--- Begin ---
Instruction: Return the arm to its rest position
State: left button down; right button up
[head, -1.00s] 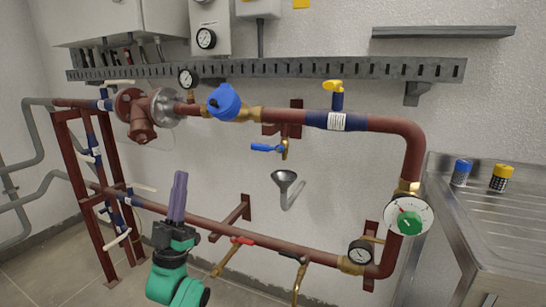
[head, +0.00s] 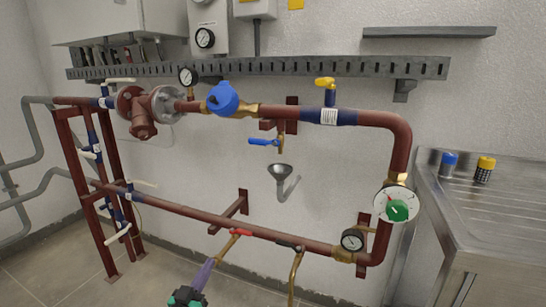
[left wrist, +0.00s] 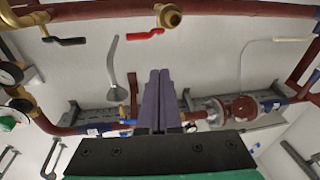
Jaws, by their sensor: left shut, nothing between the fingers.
--- End ---
What to do – Copy all the data exactly as written, but skip any picture.

Output –
Instruction: Return the arm to its rest position
State: left button down; right button up
[head, -1.00s] 
[head, +0.00s] 
[left wrist, +0.00s] 
Jaws, by their sensor: left shut, nothing between the fingers.

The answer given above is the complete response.